Physicists introduce another quantum animal: The Quantum Pigeon

Recently physicists at Chapman University's Institute for Quantum Studies introduced the Quantum Cheshire Cat. Now they have introduced another quantum animal: the Quantum Pigeon.

In the 20th century, two revolutions in physics shook the world. One of them was relativity, discovered by Einstein. It revealed that spacetime is not what we experience in everyday life. For example, if you travel close to the speed of light, then you will age more slowly than somebody who stays on Earth.

The second revolution was quantum theory, the microscopic theory of particles, such as electrons, atoms, or photons. Quantum theory showed that nature is not deterministic—as Einstein put it, "God plays with dice." After a century of careful testing, most physicists believe that the "chanciness" or "capriciousness" of the microscopic world is fundamental.

One of the most exotic aspects of nature is quantum non-locality which was first discovered more than four decades ago. It is referred to as "the most profound discovery of science."

There are different types of non-locality which quantum mechanics showed could not exist in classical physics. In classical physics for a particle to experience a force, it must be at the same location where the force is. In quantum mechanics you can have a force in one place while the particle moves outside. Nevertheless, the particle will still feel this force. This is called the Aharonov-Bohm effect.

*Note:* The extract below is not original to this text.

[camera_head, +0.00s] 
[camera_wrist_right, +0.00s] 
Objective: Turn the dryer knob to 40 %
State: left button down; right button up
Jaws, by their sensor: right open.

There is another kind of non-locality that has to do with the relation between two particles that used to be next to each other in the past and then subsequently were separated to a large distance. Even after they were separated far apart, they appeared to maintain a strange kind of connection—what Einstein called "spooky action at a distance." However, these surprising kinds of connections had many limitations. For example, the particles had to originally be next to each other and only a relatively small number of particles in the universe could be connected with each other at a time.

While the above was remarkable enough, now it appears this was only part of the story as demonstrated in a recent paper by a team from the Institute for Quantum Studies at Chapman University co-authored by Yakir Aharonov, Fabrizio Colombo, Sandu Popescu, Irene Sabadini, Daniele Struppa, and Jeff Tollaksen. They introduced a new kind of quantum connectivity between particles which transcends these limitations. This connectivity is happening all the time on a much bigger, cosmic scale.